*WHAT IS BEING ASKED*. Select the lines that hold the word "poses" and copy each one.

*DATA LINES*.
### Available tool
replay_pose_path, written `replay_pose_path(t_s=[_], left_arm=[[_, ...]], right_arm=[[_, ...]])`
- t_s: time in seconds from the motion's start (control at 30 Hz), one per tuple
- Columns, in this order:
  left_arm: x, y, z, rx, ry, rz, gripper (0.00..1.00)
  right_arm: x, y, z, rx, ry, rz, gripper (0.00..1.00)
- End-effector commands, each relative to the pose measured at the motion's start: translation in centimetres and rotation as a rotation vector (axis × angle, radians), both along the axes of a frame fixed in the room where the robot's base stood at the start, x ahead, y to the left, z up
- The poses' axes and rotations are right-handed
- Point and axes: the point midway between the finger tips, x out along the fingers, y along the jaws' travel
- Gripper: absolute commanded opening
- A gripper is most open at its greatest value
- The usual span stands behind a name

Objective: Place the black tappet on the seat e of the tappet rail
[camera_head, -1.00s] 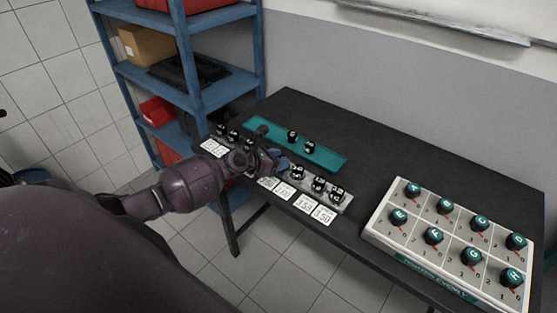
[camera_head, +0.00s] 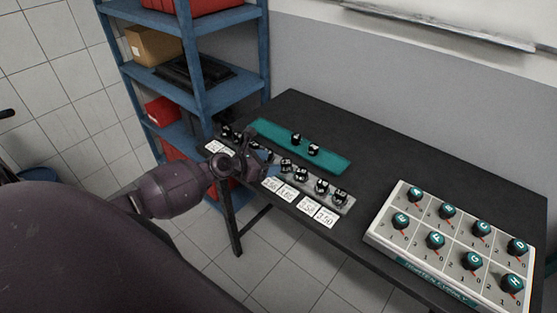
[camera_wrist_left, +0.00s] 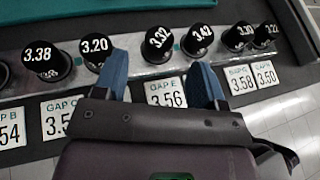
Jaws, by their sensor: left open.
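A black tappet marked 3.32 (camera_wrist_left: 158,40) stands on the grey tappet rail (camera_wrist_left: 128,73), behind the GAP E card (camera_wrist_left: 164,98) reading 3.56. It also shows in the head view (camera_head: 286,165). My left gripper (camera_wrist_left: 160,72) is open and empty; its blue fingers are spread to either side of this tappet's line, on the near side of it, and appear clear of it. In the head view the left gripper (camera_head: 265,163) is at the rail's front edge and hides part of the rail. My right gripper is not in view.
Other black tappets marked 3.38 (camera_wrist_left: 46,58), 3.20 (camera_wrist_left: 94,48) and 3.42 (camera_wrist_left: 198,38) stand along the rail. A teal tray (camera_head: 270,133) behind holds two tappets. A white control box with knobs (camera_head: 385,232) is at right. A blue shelf (camera_head: 195,75) stands at left.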

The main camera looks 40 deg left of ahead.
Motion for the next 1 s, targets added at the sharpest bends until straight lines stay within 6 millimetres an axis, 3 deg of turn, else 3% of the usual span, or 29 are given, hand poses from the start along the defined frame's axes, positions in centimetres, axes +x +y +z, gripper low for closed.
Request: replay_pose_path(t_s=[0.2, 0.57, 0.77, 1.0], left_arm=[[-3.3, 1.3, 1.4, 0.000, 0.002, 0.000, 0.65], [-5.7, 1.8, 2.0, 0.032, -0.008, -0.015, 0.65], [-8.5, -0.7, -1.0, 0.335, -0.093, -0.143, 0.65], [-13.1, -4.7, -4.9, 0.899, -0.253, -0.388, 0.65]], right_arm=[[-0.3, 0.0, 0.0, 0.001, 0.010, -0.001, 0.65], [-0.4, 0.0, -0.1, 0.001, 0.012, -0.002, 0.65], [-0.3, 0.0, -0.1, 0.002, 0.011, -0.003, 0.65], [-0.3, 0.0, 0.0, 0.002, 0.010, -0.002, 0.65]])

*THE ANSWER*.
- The poses' axes and rotations are right-handed
Motion for the next 1 s, targets added at the sharpest bends until straight lines stay within 6 millimetres an axis, 3 deg of turn, else 3% of the usual span, or 29 are given, hand poses from the start along the defined frame's axes, positions in centimetres, axes +x +y +z, gripper low for closed.

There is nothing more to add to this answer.